Manipulation episode records
:::

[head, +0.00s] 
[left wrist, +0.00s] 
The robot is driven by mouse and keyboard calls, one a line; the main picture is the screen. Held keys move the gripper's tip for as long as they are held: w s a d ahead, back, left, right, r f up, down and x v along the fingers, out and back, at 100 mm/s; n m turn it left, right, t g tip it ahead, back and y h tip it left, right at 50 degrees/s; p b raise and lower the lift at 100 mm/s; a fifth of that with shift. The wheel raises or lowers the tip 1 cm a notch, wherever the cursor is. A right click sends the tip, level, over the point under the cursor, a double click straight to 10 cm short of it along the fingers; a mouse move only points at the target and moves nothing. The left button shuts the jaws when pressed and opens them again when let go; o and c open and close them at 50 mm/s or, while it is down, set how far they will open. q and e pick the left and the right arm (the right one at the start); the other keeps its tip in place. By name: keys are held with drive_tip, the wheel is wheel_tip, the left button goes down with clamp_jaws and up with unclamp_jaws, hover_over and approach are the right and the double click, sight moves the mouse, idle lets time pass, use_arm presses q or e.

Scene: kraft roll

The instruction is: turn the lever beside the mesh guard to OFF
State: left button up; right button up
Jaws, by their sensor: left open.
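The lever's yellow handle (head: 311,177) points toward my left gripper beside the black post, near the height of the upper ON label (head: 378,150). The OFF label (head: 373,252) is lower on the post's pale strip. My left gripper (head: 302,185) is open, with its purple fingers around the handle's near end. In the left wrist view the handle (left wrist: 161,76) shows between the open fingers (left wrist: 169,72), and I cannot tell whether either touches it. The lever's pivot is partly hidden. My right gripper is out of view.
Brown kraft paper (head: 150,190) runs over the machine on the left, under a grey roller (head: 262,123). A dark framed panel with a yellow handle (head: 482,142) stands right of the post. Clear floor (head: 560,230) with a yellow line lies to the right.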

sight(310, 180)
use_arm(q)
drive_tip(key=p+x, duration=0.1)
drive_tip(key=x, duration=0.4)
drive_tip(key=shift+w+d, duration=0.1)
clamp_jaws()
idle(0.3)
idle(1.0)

:::

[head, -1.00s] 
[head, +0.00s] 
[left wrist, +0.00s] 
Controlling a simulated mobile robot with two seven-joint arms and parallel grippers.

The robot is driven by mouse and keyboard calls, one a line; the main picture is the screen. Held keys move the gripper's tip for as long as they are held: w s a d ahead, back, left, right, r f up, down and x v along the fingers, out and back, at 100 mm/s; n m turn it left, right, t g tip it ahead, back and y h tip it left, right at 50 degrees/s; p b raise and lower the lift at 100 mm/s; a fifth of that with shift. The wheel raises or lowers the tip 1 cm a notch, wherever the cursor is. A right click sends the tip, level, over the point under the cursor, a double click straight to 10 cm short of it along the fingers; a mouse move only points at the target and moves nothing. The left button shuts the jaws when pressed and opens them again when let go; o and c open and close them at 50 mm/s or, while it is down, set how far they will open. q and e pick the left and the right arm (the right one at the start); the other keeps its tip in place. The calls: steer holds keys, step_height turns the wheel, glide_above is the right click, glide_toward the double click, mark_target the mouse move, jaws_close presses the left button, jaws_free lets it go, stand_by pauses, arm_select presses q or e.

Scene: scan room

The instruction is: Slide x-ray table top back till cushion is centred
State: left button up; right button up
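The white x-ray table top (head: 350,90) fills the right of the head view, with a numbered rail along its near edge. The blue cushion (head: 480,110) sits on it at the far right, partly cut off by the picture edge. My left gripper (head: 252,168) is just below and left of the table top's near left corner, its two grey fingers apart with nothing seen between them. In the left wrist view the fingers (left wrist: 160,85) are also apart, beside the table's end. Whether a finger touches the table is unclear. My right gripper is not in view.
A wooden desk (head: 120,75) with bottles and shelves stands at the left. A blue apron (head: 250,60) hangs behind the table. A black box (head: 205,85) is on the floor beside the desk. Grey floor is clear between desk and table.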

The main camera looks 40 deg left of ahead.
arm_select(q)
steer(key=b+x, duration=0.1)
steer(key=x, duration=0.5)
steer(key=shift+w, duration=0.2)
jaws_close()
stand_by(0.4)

:::

Identify all lines where the word "instruction" shows up. Copy them.

The instruction is: turn the lever beside the mesh guard to OFF
The instruction is: Slide x-ray table top back till cushion is centred

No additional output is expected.